For many readers, the idea of the government becoming a city’s economic engine is horrifying. If the government controls the jobs, fairness in wages, and the profit from those jobs, all it takes is one corrupt individual in power to bring the system crashing down. If the government monopolizes the economy, it also monopolizes innovation, creating opportunities for the cliques in power to ostracize politically nonconforming individuals and stunting human scientific and economic development. These are legitimate concerns.

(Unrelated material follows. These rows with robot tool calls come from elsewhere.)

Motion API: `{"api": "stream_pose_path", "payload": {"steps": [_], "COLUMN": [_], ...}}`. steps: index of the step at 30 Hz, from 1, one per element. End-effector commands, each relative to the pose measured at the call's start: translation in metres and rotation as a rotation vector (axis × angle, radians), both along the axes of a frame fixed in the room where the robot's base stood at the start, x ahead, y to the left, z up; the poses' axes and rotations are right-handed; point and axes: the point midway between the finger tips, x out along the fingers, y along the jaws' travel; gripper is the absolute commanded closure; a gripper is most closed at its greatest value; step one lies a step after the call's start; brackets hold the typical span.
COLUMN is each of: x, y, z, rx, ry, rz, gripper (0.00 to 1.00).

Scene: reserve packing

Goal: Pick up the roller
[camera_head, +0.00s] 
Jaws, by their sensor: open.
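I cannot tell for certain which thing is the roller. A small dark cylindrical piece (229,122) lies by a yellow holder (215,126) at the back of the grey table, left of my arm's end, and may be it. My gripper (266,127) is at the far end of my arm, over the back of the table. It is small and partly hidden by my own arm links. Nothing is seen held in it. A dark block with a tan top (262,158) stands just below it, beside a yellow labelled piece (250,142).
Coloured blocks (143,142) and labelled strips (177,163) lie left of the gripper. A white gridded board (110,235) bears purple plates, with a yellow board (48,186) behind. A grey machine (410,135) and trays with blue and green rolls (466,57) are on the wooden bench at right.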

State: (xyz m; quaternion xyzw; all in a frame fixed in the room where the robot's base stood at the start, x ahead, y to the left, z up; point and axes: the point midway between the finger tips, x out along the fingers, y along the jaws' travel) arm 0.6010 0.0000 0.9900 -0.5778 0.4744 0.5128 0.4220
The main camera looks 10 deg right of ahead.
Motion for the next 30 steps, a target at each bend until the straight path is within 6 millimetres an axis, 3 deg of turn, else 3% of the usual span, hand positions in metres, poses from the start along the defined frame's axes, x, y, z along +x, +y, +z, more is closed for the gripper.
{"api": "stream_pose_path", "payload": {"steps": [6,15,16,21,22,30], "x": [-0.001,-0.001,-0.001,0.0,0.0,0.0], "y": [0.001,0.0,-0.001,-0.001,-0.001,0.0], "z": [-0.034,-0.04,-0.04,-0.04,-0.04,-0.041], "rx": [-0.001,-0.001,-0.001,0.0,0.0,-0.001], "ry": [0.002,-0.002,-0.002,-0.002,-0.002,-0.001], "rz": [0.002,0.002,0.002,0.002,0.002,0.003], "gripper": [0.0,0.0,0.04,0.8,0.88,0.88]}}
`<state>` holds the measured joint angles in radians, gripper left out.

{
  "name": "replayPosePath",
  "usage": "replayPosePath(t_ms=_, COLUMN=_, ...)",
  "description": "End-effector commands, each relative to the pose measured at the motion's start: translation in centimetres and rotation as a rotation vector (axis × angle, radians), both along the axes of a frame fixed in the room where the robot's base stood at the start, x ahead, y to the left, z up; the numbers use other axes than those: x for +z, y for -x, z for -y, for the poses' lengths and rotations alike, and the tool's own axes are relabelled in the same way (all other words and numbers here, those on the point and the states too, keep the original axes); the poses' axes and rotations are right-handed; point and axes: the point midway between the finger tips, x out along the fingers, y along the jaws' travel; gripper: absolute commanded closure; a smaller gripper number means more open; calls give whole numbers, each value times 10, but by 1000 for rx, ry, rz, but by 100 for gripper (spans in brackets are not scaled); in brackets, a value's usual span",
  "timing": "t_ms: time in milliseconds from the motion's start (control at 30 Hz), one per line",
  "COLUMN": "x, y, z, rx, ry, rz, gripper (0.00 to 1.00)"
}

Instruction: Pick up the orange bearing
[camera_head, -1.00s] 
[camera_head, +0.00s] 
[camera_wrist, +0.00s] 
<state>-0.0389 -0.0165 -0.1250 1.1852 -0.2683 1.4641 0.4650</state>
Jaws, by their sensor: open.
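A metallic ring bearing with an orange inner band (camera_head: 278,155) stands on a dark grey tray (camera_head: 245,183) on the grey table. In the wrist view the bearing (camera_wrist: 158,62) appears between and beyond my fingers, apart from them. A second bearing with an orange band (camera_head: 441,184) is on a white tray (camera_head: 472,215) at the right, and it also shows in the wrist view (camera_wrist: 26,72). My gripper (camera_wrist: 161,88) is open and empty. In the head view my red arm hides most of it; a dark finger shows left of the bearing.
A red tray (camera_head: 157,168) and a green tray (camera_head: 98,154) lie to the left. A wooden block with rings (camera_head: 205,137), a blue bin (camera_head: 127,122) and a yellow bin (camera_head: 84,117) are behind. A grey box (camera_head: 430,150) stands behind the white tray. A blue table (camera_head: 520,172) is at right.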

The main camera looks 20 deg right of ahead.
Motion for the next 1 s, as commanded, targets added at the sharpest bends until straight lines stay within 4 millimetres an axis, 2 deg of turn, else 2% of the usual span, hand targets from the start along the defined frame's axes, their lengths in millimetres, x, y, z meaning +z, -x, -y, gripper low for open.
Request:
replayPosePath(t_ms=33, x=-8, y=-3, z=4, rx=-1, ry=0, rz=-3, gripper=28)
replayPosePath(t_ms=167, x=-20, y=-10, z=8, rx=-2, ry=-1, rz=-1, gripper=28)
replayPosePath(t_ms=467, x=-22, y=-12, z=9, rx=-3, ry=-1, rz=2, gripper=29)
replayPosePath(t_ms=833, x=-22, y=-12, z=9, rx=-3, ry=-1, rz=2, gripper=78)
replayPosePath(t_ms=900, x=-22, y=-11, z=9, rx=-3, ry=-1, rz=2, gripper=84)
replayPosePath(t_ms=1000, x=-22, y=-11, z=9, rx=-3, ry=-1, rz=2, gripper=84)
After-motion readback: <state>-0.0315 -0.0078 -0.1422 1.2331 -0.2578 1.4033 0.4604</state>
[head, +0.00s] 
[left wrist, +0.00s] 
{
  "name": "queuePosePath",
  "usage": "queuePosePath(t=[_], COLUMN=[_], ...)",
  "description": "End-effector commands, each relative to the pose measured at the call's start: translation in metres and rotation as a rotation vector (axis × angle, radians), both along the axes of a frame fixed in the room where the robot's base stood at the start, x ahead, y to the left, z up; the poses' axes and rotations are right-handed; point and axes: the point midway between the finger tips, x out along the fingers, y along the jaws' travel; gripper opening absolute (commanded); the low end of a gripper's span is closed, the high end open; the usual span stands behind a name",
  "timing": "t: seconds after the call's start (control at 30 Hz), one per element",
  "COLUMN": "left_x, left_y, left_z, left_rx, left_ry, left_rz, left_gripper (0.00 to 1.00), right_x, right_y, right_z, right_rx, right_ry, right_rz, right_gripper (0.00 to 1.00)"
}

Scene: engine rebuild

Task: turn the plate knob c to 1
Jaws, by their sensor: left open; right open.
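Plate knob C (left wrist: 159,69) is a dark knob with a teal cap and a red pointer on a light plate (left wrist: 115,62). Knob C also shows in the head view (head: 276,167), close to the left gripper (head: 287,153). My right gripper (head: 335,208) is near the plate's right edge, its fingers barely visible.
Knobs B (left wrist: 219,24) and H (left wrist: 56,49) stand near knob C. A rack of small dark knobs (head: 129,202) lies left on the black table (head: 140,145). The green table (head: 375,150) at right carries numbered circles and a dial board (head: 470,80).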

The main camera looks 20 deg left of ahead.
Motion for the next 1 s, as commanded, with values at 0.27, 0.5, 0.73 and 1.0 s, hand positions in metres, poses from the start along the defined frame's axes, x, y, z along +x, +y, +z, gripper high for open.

Yet the circumstances surrounding the fall of Union City’s main industry left almost no alternative to a massive local social welfare state. Camden has kept Campbell’s in town with tens of millions in tax subsidies that have yielded questionable-at-best returns in building up the city. Hoboken and Jersey City chose one of those few alternatives: selling itself to outsiders by hauling in millionaire developers to tear down the architectural history of their cities and replace it with luxury condominiums teeming with New York City transplants, who are themselves Midwest or wealthy California transplants with no institutional memory of local culture. Many of the Midwest transplants are a product, in turn, of the option much of the Rust Belt took: do nothing, abandon ship, hope the invisible hand swoops in before you hit the concrete.